--- Begin Information supplied ---

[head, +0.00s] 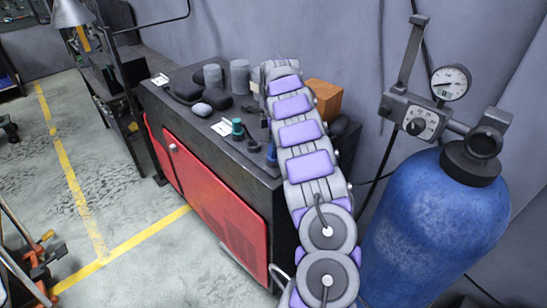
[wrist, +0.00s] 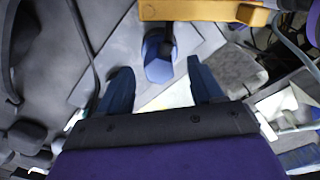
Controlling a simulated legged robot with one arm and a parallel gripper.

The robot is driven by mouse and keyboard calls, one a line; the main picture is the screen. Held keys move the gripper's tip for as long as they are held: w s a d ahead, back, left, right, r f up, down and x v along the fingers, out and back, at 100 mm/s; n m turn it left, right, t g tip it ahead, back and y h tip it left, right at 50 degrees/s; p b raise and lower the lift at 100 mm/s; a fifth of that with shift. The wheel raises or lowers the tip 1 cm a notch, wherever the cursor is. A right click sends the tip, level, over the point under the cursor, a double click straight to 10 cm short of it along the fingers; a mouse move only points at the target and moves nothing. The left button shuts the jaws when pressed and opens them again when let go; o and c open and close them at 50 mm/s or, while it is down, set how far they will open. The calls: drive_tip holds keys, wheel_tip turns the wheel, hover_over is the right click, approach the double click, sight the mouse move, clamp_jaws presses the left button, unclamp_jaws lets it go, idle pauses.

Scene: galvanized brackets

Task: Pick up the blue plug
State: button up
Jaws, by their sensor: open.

--- End Information supplied ---

- Problem description -
Give back exactly the lines from the line holding "Task: Pick up the blue plug" through the last line of the listing, including both.

- Task solution -
Task: Pick up the blue plug
State: button up
Jaws, by their sensor: open.

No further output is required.